The White House defended the agency’s structure, saying it provided “the strongest consumer protections in history.”

“The consumer agency’s sole mission is to protect American families and provide the tools they need to make smart financial decisions,” said Amy Brundage, a White House spokeswoman. “For far too long, American consumers have fallen victim to fraud, misleading claims and powerful special interests, and the president believes that American families who were the hardest hit by this financial crisis deserve an independent watchdog to protect consumers and prevent predatory lending and other abuses in the future. “

While the rhetoric surrounding the fight over the consumer bureau has recently focused on its structure, behind the scenes it has been as much about Ms.
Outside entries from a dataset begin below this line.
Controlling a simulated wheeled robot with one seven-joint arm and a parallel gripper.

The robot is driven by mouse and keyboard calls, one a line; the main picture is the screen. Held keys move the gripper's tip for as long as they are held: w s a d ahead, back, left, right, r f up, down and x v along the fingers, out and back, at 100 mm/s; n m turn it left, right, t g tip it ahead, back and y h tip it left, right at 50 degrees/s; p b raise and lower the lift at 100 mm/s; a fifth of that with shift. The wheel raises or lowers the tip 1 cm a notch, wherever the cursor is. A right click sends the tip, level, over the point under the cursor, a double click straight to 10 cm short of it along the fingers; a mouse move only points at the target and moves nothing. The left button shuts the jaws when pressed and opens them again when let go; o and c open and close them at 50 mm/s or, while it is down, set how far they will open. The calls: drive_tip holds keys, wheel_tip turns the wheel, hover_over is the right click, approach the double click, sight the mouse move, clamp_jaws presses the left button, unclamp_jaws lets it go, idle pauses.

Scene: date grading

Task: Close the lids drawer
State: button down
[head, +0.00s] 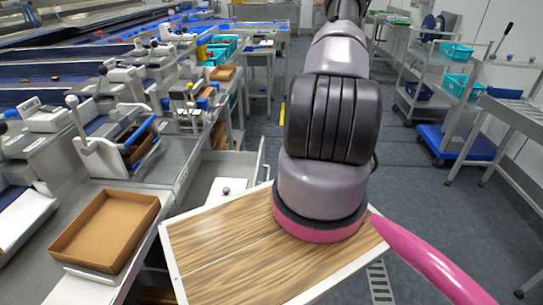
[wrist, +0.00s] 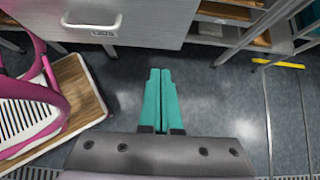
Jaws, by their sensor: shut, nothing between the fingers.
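The lids drawer (head: 225,163) is pulled out from the grey bench in the head view, its light interior visible, with a small dark-knobbed item inside. In the wrist view its grey front (wrist: 150,22) fills the top, with a white bar handle (wrist: 91,24) and a small label under the handle that appears to read LIDS. My gripper (wrist: 161,72) is shut and empty, its teal fingers together. In the picture the fingertips lie below and right of the handle, apart from the drawer front. In the head view my arm hides the gripper.
A brown cardboard tray (head: 106,230) sits on the bench left of the drawer. Shelves with brown trays (wrist: 228,12) stand right of the drawer front. Trolleys with teal bins (head: 456,52) are at the right. The floor (head: 400,150) between is clear.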

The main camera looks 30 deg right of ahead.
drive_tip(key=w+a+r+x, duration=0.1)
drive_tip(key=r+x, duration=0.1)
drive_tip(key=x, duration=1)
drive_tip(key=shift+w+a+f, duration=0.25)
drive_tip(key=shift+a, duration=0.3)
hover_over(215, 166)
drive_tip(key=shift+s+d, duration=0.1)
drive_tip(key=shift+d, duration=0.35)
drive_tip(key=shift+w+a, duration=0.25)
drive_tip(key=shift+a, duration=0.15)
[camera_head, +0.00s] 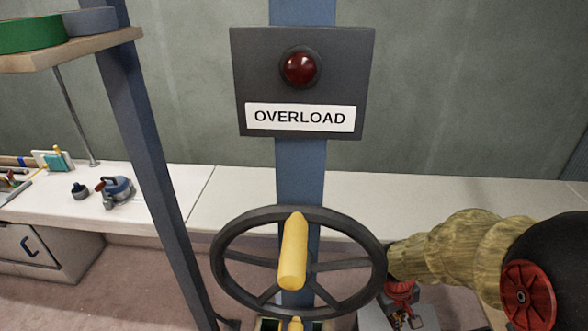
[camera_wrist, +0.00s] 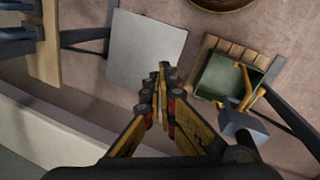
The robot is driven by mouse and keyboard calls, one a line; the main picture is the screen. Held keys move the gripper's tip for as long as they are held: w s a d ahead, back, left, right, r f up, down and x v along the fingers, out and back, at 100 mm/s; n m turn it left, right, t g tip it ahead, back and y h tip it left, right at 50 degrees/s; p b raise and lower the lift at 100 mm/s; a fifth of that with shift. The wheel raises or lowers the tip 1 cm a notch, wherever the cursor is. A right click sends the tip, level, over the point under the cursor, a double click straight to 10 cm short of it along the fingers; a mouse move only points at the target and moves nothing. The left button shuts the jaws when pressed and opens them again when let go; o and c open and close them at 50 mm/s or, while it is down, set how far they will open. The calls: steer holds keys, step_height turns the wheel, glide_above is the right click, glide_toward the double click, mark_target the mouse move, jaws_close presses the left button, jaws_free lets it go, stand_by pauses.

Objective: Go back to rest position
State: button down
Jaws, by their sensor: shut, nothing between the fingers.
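My gripper (camera_wrist: 163,78) reaches up through the middle of the wrist view, its yellow and black fingers together and nothing held between them. It hangs over the floor, and I see no object touching its tips.
A black handwheel (camera_head: 222,262) with a yellow handle (camera_head: 294,252) stands before a blue post. Above it is an OVERLOAD panel (camera_head: 250,75) with a dark red lamp (camera_head: 300,67). A white bench (camera_head: 240,190) runs behind. The wrist view shows a grey panel (camera_wrist: 146,50) and green bin (camera_wrist: 215,78).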

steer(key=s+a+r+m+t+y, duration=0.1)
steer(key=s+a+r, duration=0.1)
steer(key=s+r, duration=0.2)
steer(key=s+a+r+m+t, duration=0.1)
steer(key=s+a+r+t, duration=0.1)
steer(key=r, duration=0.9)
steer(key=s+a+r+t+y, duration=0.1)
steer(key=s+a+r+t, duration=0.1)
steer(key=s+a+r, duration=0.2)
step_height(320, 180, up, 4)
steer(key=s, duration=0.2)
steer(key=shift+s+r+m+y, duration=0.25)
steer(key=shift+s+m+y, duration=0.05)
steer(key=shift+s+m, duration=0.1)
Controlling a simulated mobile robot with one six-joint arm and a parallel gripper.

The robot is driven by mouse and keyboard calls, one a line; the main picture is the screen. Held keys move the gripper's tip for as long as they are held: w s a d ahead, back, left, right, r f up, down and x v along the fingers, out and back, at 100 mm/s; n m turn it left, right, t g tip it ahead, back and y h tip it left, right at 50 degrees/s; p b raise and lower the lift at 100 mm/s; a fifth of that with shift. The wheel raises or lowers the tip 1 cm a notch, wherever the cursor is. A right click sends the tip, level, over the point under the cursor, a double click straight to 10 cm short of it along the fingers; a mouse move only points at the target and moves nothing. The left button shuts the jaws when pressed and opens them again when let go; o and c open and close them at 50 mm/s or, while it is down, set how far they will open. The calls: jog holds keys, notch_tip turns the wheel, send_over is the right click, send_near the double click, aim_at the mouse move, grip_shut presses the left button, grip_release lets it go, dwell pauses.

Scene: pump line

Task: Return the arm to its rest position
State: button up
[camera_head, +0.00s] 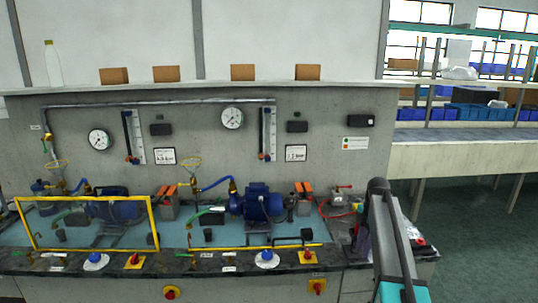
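My arm (397,240) rises from the bottom edge at the right of the view, a dark link with a teal part at its lower end. Its rounded dark top stands in front of the right end of the pump bench (215,262). I cannot make out my gripper or its fingers.
The bench holds blue pumps (257,203), a yellow guard frame (85,199), valves and red-on-yellow knobs (307,256). Gauges (232,118) hang on the grey panel. A bottle (53,64) and several brown blocks stand on the ledge. Shelving with blue bins (475,113) and clear green floor (480,240) lie right.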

Warren, who was widely believed to be unable to pass confirmation in the Senate last year. As an alternative, Mr. Obama appointed Ms. Warren last September as a special adviser to oversee the “standing up” of the agency, and she has hired officials who will carry out the regulation of mortgage loans, credit cards, payday lenders and other sellers of financial products.

But until the bureau has a formal director, it cannot write rules governing consumer finance or begin overseeing previously unregulated agencies like payday lenders.

In some ways, Ms. Warren’s own celebrity might be getting in the way of that effort. She is a dynamic public speaker who has for years championed the right of the middle class to receive plain-English explanations of often-complex financial products. But that effort has drawn criticism from some bankers, who feel she has unfairly accused them of exploiting consumers.

Several candidates for director of the bureau have reportedly turned down the opportunity, with at least one saying that she thought Ms. Warren should get the job. As the delay in selecting a nominee has lengthened, supporters of Ms. Warren have characterized her nomination as inevitable.

“There’s no doubt that the fact she’s there has made it more complicated to recruit a director,” said an Obama administration official who spoke on the condition of anonymity and who was not authorized to discuss the search process. “She’s done a terrific job attracting talent to the agency,” the official said. But recent efforts by supporters to portray her as the putative nominee are proving “mildly counterproductive,” the official said.

Ms. Warren herself has deflected speculation about her taking the job, saying it is for the president to decide.

For much of the last few weeks, Ms. Warren has been speaking publicly about what she calls attacks on the consumer agency. “Every day, somebody’s got a plan to undercut this agency, to knock it down,” she said. “The conversation is effectively: ‘Oh, we’d really like to kill this thing but it might be too popular for that — that might cause too much blowback. So can we find a way to maim it?’ ”

Republicans have complained that the bureau, which is to be housed in the Federal Reserve and whose budget is independent of Congressional oversight, has broad powers but does not have to answer to anyone. Republican opponents say they are simply trying to ensure that the agency does not interfere with other regulators that look after the safety and soundness of banks and financial institutions.

The Senate group urged the establishment of a board of directors to oversee the bureau, and a House bill similarly calls for the establishment of a five-member commission. A board structure would be similar to the Federal Reserve, the Federal Trade Commission and the Federal Deposit Insurance Corporation — agencies whose consumer oversight will be shifted to the new consumer bureau on July 21, a year after President Obama signed the Dodd-Frank bank regulation act into law.

Legislators also have called for the consumer bureau to be subject to the Congressional appropriations process. As established, its budget is set as a percentage of the Federal Reserve’s budget and is not subject to approval by Congress.

Consumer groups responded angrily Thursday to the Republican letter. “It’s sort of breathtaking,” said Lisa Donner, executive director of Americans for Financial Reform, which lobbied for the creation of the consumer bureau. “They’re saying, ‘We’re not O.K. with an effective consumer bureau.’ ”

In spite of the continued resistance, Ms. Warren is moving ahead with efforts to begin the consumer agency’s work. Later this month, it is to begin circulating drafts of new consumer mortgage forms that combine two complicated documents that consumers are required to receive as part of a home purchase into a single form that the agency hopes will be easier for homebuyers to understand.